In court defence counsel set out a litany of abuses by the Crown forces as it argued for the conviction to be quashed, namely that:

:: An RUC team removed spent cartridges from the scene and allowed intelligence agents to get rid of the listening device

:: Special Branch officers were given full access to the scene for 90 minutes without documenting what they did there

:: Senior RUC tried to pervert the course of justice by publishing an untrue ‘cover story’ around the incident

:: Senior RUC lied to the then director of public prosecutions and concealed the fact of a listening device

:: Debriefings were used to concoct a lying account of the incident

:: A recording of the incident was destroyed by a senior RUC figure

:: British military and RUC personnel colluded to falsify records about this destruction

:: Information was kept from the trial judge and the defence.

Following these submissions, the conviction was immediately declared unsafe by the panel of three judges and was quashed.

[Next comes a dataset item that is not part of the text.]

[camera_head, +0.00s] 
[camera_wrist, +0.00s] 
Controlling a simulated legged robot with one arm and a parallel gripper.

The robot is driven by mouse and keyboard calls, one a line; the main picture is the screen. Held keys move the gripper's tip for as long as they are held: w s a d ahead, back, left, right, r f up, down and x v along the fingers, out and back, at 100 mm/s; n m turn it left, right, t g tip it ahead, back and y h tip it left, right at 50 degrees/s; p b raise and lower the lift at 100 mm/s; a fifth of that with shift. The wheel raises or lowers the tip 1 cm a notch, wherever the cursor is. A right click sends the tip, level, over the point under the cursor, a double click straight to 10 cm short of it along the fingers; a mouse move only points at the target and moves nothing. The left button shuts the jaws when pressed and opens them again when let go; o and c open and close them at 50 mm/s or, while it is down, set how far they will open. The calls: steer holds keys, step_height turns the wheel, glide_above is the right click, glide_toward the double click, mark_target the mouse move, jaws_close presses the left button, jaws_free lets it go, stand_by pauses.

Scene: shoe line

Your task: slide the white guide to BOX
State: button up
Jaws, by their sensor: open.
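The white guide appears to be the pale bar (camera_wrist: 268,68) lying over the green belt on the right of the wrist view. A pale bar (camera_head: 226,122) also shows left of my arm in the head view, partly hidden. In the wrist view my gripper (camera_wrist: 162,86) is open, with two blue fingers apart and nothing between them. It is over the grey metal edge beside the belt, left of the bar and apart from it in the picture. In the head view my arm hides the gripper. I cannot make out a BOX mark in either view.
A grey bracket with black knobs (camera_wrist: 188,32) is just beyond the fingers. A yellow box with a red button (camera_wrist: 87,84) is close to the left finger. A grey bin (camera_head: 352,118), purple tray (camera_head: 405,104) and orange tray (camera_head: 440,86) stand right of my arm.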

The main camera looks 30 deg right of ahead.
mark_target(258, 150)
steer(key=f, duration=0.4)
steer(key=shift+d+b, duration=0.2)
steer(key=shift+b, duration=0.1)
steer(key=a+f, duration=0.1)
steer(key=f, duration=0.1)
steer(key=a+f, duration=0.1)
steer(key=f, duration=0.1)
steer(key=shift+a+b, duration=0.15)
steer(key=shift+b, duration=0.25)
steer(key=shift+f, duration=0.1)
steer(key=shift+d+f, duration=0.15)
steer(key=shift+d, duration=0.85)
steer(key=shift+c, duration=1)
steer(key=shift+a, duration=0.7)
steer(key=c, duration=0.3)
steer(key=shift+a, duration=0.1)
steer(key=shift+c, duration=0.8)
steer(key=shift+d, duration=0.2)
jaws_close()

Full reasons for the verdict will be given at a later date.

 

* In a separate development, a court in Dublin has said that alleged ‘Real IRA’ leader Michael McKevitt cannot appeal his 2003 conviction for ‘directing terrorism’ despite a Supreme Court ruling that a warrant used to search his home was wrongly issued under an unconstitutional law.

The Court of Criminal Appeal said on Tuesday that an argument by McKevitt’s lawyers that the Supreme Court ruling in 2012 was grounds for appeal was “entirely misconceived”.